As I mentioned earlier, there is a lot of overlap between the issue of older workers and disability—and that overlap is only going to grow over time. And, I think that is ultimately a good thing, because it's going to help demystify disability for a lot of people. Just think about it. Until recently, when someone said, "employee with a disability," most people probably thought about someone like me—someone born with a disability or with an apparent disability, and probably a physical disability. But as the workforce ages, so does the image of disability employment.

This expanded view offers a real opportunity. There is a lot we can learn from how each population adapts to the shifting employment landscape. In fact, in ODEP, we are currently developing a new strategy for engaging employers in a dialogue on disability employment. And this strategy is actually based on research conducted by students at the renowned Wharton School of Business under professor Peter Cappelli—an expert on older workers.
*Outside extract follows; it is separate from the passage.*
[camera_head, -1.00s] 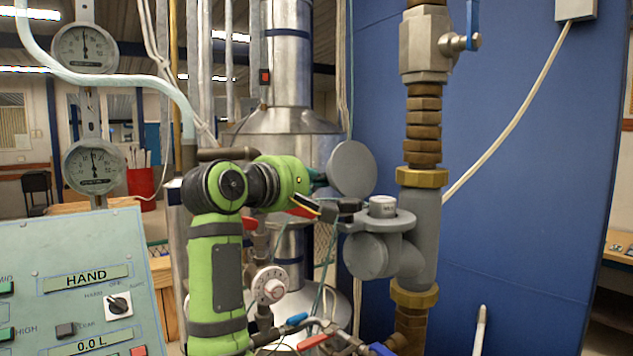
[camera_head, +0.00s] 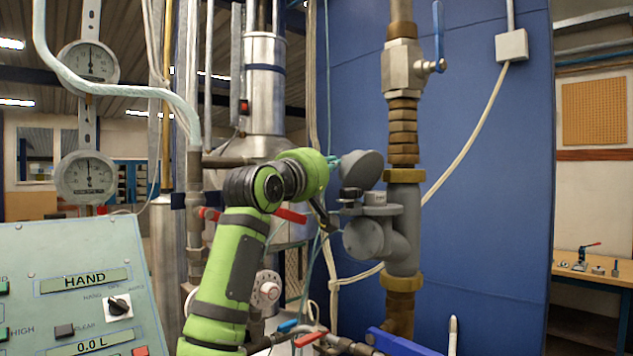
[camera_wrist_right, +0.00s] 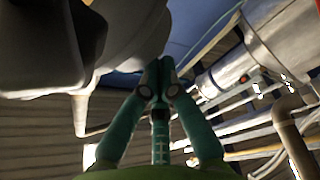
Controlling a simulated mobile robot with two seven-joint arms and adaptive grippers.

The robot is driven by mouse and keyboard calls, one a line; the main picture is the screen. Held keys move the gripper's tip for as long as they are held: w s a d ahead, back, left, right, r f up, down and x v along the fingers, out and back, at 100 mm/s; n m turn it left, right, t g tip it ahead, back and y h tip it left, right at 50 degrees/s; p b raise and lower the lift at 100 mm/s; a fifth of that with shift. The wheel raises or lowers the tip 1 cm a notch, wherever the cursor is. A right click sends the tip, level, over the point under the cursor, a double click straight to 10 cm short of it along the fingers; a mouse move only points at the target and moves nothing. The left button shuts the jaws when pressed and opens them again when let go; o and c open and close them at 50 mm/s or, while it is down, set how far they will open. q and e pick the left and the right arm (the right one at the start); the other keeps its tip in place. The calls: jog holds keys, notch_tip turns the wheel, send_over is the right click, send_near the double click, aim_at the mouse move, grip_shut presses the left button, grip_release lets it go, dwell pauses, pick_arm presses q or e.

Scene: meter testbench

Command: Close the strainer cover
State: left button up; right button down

In his book, "Managing the Older Worker," Dr. Cappelli articulates very well the value of retaining talent—and the strategies companies can use to do so. He notes that they, meaning older workers, not only have institutional knowledge to share with younger workers, but also help convey corporate values to a new generation and make excellent mentors. In short, companies can't afford to lose them. And neither can the American workforce.

We in ODEP look forward to ensuring that older workers can contribute and celebrating their many diverse achievements this month and every month throughout the year. Thank you very much.